Craig will be 'grittier' James Bond
By Mary McNamara
Los Angeles Times
Steely blue eyes, check; cruel mouth, check; cold and ruthless manner, check, check; eerie resemblance to songwriter Hoagy Carmichael — actually, now that you mention it, yeah.
The announcement that British actor Daniel Craig will play James Bond in "Casino Royale" ended months of gossip and speculation.
With thinning hair, rather broad features and a lean, almost rangy figure, Craig has a chameleonlike quality that has allowed him to take on a wide assortment of roles in the past few years. He was the murderously petulant son in "Road to Perdition" and the skanky handyman in "The Mother." He was poet Ted Hughes in "Sylvia" and the middle-class drug dealer in "Layer Cake." Craig has played a series of unflinchingly "real" characters — none of whom had the swoon factor so often associated with Bond.

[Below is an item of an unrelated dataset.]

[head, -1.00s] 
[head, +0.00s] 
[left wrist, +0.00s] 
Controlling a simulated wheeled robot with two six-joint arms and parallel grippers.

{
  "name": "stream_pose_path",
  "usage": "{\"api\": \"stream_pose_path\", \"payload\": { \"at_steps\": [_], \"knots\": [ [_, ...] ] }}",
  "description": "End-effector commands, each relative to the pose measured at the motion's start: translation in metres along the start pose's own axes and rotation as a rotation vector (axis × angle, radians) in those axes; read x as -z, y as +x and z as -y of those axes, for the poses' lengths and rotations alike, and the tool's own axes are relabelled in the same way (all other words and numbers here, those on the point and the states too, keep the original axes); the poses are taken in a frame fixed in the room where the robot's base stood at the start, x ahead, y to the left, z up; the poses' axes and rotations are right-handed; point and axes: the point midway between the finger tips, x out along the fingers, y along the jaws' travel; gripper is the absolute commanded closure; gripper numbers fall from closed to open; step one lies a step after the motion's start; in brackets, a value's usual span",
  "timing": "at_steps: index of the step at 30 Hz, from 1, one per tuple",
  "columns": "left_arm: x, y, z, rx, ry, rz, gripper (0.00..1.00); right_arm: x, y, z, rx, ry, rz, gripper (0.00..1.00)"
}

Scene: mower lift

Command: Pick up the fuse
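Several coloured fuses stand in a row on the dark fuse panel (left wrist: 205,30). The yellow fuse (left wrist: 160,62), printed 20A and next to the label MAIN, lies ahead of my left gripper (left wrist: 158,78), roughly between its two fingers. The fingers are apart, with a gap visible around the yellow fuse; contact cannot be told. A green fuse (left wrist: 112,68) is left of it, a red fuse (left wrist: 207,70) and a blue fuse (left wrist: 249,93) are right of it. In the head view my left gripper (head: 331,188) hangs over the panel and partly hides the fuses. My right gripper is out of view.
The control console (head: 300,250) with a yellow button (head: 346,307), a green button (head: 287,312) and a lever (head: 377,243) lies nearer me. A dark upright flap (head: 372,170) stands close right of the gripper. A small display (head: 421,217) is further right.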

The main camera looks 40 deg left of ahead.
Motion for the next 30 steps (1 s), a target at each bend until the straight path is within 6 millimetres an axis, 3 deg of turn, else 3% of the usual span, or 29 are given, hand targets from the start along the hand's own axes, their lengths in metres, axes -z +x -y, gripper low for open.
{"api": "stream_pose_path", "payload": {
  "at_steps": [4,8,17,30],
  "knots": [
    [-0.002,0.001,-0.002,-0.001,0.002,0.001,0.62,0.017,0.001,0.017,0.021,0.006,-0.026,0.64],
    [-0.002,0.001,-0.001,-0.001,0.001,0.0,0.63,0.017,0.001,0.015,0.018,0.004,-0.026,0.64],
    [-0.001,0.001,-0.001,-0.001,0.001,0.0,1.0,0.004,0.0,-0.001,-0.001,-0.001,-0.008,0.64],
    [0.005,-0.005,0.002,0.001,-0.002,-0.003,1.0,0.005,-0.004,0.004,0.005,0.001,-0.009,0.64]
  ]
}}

But "gritty" seems to be the new key ingredient to sex appeal on screens large and small. Gone is the immaculate charm of Cary Grant or David Niven; today's leading men are flawed heroes, tough talking and more often than not sporting fresh wounds. Which is closer to novelist Ian Fleming's vision.
"It's a good time to go with a grittier Bond," says Esquire style director Nick Sullivan. "The super-suave spy doesn't have the credibility it did in the '60s and '70s."
Fleming never meant for Bond to be a trophy spy. Sophisticated, yes, and possessing the confidence that translates easily into sexiness, Bond was nevertheless a man who could commit acts of violence with a marked absence of postmodern soul-searching. Fleming wanted his man to be a cipher — an avid bird watcher, he named 007 (the 00 indicates a license to kill) after the author of "Birds of the West Indies." The closest thing to an actual description of the man who has come to be a symbol of sleek, suave masculinity is actually found in "Casino Royale." In it, Vesper Lynd (Bond's love interest du jour) remarks that Bond "reminds rather of Hoagy Carmichael, but there is something cold and ruthless."